### STORED ROWS
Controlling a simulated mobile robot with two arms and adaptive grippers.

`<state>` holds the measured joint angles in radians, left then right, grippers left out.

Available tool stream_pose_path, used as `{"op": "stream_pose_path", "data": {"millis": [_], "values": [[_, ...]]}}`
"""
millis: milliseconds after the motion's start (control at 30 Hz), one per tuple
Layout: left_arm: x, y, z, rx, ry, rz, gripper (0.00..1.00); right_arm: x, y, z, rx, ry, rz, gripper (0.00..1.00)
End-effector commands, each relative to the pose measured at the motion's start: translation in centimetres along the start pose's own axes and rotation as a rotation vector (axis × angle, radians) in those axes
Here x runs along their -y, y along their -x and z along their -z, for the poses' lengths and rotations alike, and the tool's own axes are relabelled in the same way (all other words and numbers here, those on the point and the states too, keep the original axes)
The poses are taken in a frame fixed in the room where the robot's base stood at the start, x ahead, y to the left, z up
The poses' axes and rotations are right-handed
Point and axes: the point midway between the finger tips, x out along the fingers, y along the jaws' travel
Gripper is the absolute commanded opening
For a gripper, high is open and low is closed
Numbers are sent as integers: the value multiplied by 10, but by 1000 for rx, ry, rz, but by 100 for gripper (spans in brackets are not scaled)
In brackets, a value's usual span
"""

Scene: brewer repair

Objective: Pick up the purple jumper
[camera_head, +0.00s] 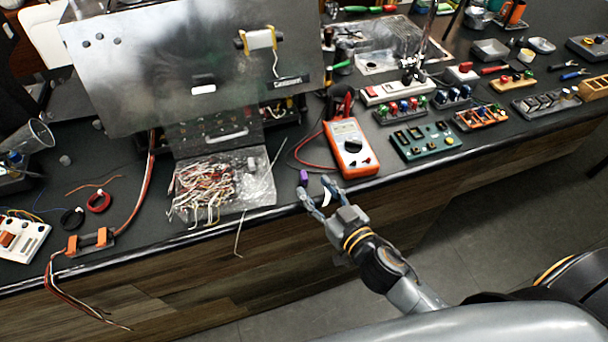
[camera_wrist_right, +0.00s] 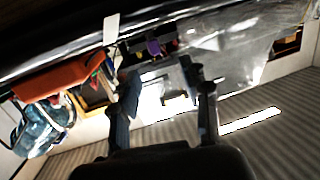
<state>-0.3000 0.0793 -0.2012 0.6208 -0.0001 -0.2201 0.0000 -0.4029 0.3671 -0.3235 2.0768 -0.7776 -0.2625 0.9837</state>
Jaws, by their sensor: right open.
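The purple jumper (camera_head: 304,177) is a small purple piece near the front edge of the dark bench, left of the orange multimeter. In the right wrist view a small purple piece (camera_wrist_right: 153,46) shows beyond the fingertips, near the gap between them. My right gripper (camera_head: 315,187) is open at the bench's front edge, with its left fingertip close to the jumper. In the right wrist view the open fingers (camera_wrist_right: 159,72) have nothing visible between them. I cannot tell whether a fingertip touches the jumper. My left gripper is not in view.
The orange multimeter (camera_head: 351,149) with red leads lies just right of the jumper. A clear bag of wires (camera_head: 209,187) lies to the left, below the metal brewer housing (camera_head: 180,60). A green board (camera_head: 425,141) and several small modules fill the right side.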

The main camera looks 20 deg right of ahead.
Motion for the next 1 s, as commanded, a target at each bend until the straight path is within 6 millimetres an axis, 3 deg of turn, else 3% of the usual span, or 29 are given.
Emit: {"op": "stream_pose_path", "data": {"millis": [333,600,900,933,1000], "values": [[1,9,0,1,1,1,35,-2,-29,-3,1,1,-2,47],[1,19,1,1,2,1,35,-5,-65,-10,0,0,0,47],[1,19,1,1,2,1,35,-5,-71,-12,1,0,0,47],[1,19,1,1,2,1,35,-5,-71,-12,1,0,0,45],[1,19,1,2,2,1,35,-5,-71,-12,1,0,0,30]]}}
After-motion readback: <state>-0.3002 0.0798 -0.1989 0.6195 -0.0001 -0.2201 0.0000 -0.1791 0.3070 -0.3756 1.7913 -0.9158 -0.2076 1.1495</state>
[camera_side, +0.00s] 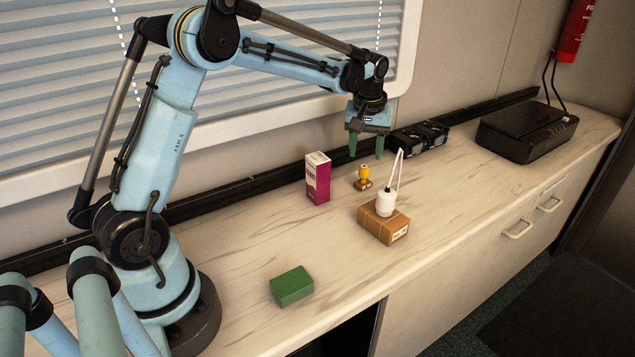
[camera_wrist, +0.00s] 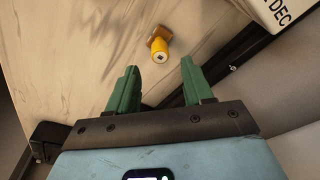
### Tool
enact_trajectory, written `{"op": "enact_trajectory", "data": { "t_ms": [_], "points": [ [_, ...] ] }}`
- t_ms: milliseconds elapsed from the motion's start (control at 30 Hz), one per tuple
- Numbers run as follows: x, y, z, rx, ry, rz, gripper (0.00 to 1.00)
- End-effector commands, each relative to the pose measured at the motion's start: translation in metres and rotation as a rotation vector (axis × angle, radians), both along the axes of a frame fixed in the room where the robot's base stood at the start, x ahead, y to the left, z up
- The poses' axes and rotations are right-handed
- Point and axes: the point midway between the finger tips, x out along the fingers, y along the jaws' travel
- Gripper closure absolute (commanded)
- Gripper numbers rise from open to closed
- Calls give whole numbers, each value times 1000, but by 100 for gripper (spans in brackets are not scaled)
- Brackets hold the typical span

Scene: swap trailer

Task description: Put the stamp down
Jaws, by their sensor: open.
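The stamp (camera_side: 363,178) has a yellow handle and a brown base. It stands upright on the counter (camera_side: 240,262), between the magenta and white box and the cardboard box. My gripper (camera_side: 365,152) is above the stamp, with its green fingers apart and pointing down. In the wrist view the stamp (camera_wrist: 160,46) lies beyond the two fingertips (camera_wrist: 159,68), roughly in line with the gap between them. Nothing is between the fingers.
A magenta and white box (camera_side: 318,178) stands left of the stamp. A cardboard box (camera_side: 382,225) carries a white holder (camera_side: 386,202). A green block (camera_side: 292,287) lies nearer the front. Black devices (camera_side: 420,137) and a black case (camera_side: 527,128) are farther back. The counter's front middle is mostly clear.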

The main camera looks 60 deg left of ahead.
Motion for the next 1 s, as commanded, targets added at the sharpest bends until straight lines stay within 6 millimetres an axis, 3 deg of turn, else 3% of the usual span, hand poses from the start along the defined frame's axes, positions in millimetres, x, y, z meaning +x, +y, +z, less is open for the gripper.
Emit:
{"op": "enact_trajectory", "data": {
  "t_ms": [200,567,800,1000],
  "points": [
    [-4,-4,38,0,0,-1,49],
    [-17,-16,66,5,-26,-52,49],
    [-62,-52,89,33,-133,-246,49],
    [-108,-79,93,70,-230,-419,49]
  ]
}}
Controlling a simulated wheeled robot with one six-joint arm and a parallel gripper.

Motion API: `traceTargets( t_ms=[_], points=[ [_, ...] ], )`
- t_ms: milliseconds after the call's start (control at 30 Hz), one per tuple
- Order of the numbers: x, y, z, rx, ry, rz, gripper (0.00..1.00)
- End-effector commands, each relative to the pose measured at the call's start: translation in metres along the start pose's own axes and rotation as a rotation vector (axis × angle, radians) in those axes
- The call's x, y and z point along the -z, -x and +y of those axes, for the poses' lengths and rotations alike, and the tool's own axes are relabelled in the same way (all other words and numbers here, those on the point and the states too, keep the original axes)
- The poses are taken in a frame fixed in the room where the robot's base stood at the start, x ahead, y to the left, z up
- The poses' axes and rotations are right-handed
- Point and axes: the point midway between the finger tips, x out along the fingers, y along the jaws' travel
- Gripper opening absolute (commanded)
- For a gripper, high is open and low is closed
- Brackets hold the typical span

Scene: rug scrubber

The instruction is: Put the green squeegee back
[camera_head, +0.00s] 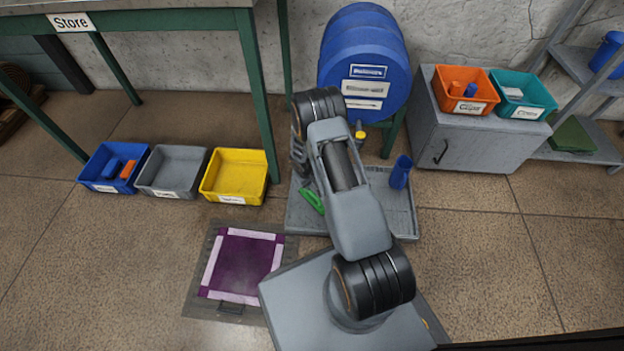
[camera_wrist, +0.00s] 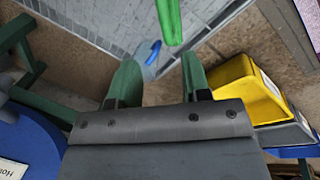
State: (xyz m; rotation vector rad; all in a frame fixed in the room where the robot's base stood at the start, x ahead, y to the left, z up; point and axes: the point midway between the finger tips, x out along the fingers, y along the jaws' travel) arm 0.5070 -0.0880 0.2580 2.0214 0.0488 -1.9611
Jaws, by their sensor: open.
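The green squeegee (camera_head: 313,200) lies in the left part of the low grey tray (camera_head: 400,225) on the floor, partly hidden by my arm in the head view. In the wrist view the squeegee (camera_wrist: 169,20) shows at the top edge as a green piece, cut off by the frame. My gripper (camera_wrist: 158,78) has its two green fingers apart with nothing between them. The squeegee lies beyond the fingertips, not touching them as far as I can see. In the head view my arm hides the gripper.
A blue cup-like thing (camera_head: 400,172) stands in the tray. Blue (camera_head: 97,170), grey (camera_head: 160,188) and yellow (camera_head: 222,192) bins stand left. A blue drum (camera_head: 365,60) is behind my arm. A purple rug piece (camera_head: 240,262) lies in front. Orange and teal bins sit on a grey cabinet (camera_head: 455,145).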

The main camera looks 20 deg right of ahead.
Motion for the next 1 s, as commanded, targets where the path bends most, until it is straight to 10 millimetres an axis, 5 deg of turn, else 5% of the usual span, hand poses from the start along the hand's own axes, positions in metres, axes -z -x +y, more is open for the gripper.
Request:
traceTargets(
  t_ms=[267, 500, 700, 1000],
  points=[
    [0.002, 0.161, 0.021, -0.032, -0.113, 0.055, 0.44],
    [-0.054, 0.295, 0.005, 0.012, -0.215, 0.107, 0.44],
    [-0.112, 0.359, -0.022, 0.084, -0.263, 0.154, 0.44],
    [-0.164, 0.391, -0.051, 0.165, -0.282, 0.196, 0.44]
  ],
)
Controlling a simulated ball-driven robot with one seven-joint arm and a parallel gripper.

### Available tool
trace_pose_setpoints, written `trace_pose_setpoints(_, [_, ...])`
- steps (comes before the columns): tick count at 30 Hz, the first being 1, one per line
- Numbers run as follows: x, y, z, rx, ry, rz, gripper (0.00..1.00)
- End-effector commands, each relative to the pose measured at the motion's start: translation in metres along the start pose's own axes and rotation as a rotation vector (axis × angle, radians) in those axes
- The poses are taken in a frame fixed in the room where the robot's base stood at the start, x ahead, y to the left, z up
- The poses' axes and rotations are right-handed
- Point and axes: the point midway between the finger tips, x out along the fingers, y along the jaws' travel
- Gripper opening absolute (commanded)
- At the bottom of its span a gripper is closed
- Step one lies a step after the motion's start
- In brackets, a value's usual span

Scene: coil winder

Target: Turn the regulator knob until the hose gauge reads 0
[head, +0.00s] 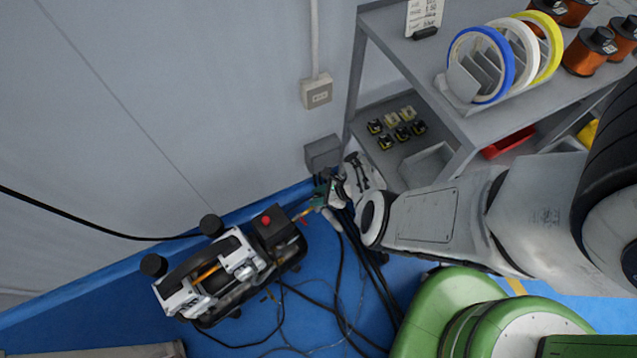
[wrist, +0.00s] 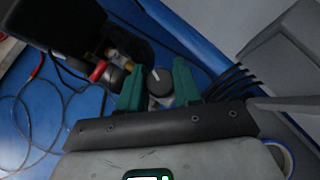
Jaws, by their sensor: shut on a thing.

### WHAT THIS TASK INVOLVES
The lines to repeat run from the line containing "- In brackets, a value's usual span" through the last line of the material above; give them exactly, without the pictures.

### EXERCISE ANSWER
- In brackets, a value's usual span

Scene: coil winder

Target: Turn the regulator knob until the hose gauge reads 0
[head, +0.00s] 
[wrist, +0.00s] 
Jaws, by their sensor: shut on a thing.

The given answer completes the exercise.